In the United Kingdom, 17 year olds apprehended by police are treated as adults. The High Court of Justice has held that to treat 17 year olds as adults offends the UN Convention on the Rights of the Child, which informs the UK’s obligations under the European Convention on Human Rights and the Human Rights Act 1998 (UK). Accordingly, the UK must adapt its existing practices so that 17 year olds are treated as children. The law should promote the child’s best interests and provide special protections appropriate to their age.

Facts

Under some UK laws and the police Code of Practice, 17 year olds apprehended by police are treated as adults. As a consequence, they are denied the benefit of some procedural protections that apply to children. Specifically, where a person aged 16 or less is taken into custody, the police are required to notify an appropriate adult (parent or guardian) as soon as practicable after arrest. Police may not question or take the fingerprints of a child 16 or under until the appropriate adult is present.

The applicant in this case turned 17 years old four weeks before he was arrested on suspicion of robbery. Because he was 17, he was denied permission to contact his mother (the police exercised their discretion, available only in respect of adults, to withhold the right to contact a friend or family member).

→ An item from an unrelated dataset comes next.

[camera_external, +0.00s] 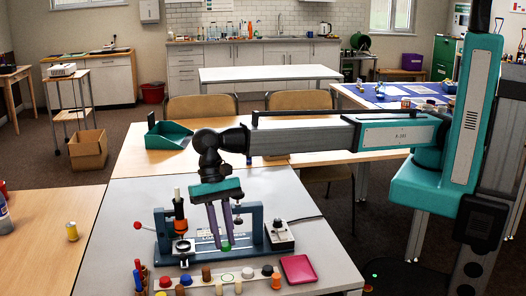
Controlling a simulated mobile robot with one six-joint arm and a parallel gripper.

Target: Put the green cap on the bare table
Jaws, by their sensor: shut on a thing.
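The fingers hide part of the cap. I cannot tell whether the cap is clear of the surface below it. The grey table (125,215) has bare surface on its left side and at its right.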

When the applicant’s mother was told (possibly by relatives) some hours later, she was not allowed to speak to her child. The applicant had never been in trouble with police and ultimately was not charged. Although the police’s investigative processes and failures were not central to the Court’s determination, the Court noted that if the police had checked the applicant’s phone records it would have been apparent the 17 year old could not have been responsible for the robbery.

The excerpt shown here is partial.